La récente modification de l’article 323-3 du Code pénal par la loi n°2014-1353 du 13 novembre 2014 (JORF n°0263 du 14 novembre 2014 page 19162 texte n°5) punissant toute introduction frauduleuse dans un STAD mais également toute détention, extraction, reproduction, transmission, suppression des données contenues par 5 ans d’emprisonnement et 75.000 € d’amende, suffit à s’en convaincre.

Une telle approche suscite néanmoins quelques interrogations, dans la mesure où le vol sanctionne une atteinte au droit fondamental de propriété qui se matérialise par la dépossession illégitime du propriétaire.

Même si la Cour de cassation prend soin de préciser qu’en matière immatérielle le délit est constitué par la soustraction de fichiers sans autorisation, il n’en est pas moins qu’une telle définition s’éloigne de celle classiquement retenue.

Dès lors, il est possible de s’interroger sur la pertinence d’une telle qualification dans la mesure où la reproduction illicite de données issues d’un STAD aurait pu être sanctionnée soit sur le fondement de la contrefaçon, en matière de droit d’auteur, soit sur celui du droit sui generis des bases de données.

En l’espèce, le délit de contrefaçon en matière de droit d’auteur n’aurait a priori pu trouver application dans la mesure où les données de l’ANSES constituent des documents publics.

Toutefois, le producteur d’une base de données est protégé contre tout usage ou extraction réalisés sans son consentement.

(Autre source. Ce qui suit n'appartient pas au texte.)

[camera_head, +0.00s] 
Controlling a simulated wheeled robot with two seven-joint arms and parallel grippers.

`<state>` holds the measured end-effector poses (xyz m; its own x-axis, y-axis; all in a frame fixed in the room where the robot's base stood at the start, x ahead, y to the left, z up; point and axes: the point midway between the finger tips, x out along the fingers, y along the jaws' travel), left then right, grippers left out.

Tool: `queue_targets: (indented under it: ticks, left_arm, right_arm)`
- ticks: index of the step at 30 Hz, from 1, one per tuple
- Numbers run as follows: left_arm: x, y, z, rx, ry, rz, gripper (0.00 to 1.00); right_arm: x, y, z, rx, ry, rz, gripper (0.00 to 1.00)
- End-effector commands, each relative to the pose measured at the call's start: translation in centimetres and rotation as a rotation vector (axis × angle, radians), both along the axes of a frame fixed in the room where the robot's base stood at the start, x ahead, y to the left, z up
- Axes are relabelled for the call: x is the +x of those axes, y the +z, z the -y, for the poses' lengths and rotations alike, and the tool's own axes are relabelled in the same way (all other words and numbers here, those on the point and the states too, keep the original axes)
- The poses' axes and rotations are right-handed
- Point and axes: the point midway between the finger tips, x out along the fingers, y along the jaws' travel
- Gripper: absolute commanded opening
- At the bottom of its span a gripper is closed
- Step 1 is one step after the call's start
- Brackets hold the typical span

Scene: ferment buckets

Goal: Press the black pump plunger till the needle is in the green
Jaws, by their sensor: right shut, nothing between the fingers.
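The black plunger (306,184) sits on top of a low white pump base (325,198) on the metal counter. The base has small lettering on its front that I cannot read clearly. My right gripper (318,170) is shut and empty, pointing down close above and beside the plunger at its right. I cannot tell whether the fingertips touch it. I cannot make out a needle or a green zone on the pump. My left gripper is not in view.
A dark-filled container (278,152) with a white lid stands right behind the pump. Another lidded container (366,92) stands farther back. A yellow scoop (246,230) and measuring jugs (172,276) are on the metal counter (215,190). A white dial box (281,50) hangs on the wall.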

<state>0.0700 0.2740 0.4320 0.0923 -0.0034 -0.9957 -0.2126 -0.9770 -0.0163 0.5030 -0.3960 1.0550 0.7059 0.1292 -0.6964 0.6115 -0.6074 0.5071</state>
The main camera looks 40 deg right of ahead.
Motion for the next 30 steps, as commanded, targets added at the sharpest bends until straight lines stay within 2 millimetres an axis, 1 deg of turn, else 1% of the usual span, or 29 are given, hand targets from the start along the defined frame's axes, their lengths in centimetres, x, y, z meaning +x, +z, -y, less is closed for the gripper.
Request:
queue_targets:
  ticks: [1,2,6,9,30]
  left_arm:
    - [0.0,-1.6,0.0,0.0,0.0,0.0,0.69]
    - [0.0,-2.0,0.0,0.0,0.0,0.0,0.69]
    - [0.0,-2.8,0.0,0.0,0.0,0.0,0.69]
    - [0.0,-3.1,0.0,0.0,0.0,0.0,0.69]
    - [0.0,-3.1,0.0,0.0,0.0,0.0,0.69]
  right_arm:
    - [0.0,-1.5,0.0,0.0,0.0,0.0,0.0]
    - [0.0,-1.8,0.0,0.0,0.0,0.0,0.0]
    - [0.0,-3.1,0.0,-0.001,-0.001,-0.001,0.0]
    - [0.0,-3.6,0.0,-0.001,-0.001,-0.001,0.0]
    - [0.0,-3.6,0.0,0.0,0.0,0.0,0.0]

L’article L.342-1 du Code de la propriété intellectuelle dispose à ce titre que « le producteur d’une base de données a le droit d’interdire : 1° L’extraction, par transfert permanent ou temporaire de la totalité ou d’une partie qualitativement ou quantitativement substantielle du contenu d’une base de données sur un autre support, par tout moyen et sous toute forme que ce soit(…) ».

En l’espèce, l’extraction non autorisée de plus de 7 Giga-octets de données pourrait caractériser un délit d’extraction frauduleuse susceptible de poursuites pénales.

La Cour de cassation a sans doute souhaité marquer son passage à l’ère numérique. et pour cela pas de doutes, elle y est parvenue.